[Cryptography] RSA equivalent key length/strength

[Manuel Pégourié-Gonnard]

Hi,

On 01/10/2013 19:39, Peter Fairbrother wrote:
> Also, the method by which the generators (and thus the actual groups in 
> use, not the curves) were chosen is unclear.
> 
If we're talking about the NIST curves over prime fields, they all have cofactor
1, so the actual group used is E(F_p), the (cyclic) group of all rational points
over F_p: there is no choice to be made here. Now, for the curves over binary
fields, the cofactor is 2 or 4, which again means the curve only has one
subgroup of large prime order. No room for choice either.

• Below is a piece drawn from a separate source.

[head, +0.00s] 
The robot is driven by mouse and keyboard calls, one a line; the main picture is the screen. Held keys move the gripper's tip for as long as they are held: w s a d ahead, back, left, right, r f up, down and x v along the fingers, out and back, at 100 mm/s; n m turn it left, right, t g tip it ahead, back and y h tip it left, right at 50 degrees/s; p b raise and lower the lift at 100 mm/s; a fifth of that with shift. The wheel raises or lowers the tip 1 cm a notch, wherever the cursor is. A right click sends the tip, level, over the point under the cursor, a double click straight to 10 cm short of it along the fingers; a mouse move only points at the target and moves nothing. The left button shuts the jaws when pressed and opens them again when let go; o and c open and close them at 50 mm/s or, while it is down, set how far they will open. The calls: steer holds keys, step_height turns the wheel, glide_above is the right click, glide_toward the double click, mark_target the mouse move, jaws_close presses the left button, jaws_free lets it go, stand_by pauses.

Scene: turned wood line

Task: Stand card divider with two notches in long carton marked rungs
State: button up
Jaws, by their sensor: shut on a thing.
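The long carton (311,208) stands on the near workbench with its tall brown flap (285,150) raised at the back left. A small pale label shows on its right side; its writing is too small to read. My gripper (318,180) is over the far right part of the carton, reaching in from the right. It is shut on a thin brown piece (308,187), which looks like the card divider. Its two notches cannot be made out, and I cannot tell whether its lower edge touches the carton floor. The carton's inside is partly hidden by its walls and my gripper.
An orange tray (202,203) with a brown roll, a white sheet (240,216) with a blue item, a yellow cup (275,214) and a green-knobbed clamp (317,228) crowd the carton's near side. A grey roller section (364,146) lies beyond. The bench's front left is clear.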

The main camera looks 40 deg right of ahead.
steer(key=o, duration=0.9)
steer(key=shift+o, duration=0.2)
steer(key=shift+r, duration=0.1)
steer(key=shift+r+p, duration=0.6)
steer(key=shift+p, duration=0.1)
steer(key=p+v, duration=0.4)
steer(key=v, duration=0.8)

On another front, the choice of the generator in a particular group is of no
importance to the security of the discrete log problem. For example, assume you
know how to efficiently compute discrete logs with respect to some generator
G_1, and let me explain how you can use that to efficiently compute discrete
logs with respect to another base G_2.

First, you compute the n_21 such that G_2 = n_21 G_1, that is the discrete log
of G_2 in base G_1. Then you compute n_12, the modular inverse of n_21 modulo r,
the order of the group (which is known), so that G_1 = n_12 G_2. Now given a
random point P of which you want the log with base G_2, you first compute l_1,
its log in base G_1, that is P = l_1 G_1 = l_1 n_12 G_2, and tadam, l_1 n_12
(modulo r if you want) is the desired log in base G_2.

(The last two paragraphs actually hold for any cyclic group, though I wrote them
additively with elliptic curves in mind.)

So, really the only relevant unexplained parameters are the seeds to the
pseudo-random algorithm.

Manuel.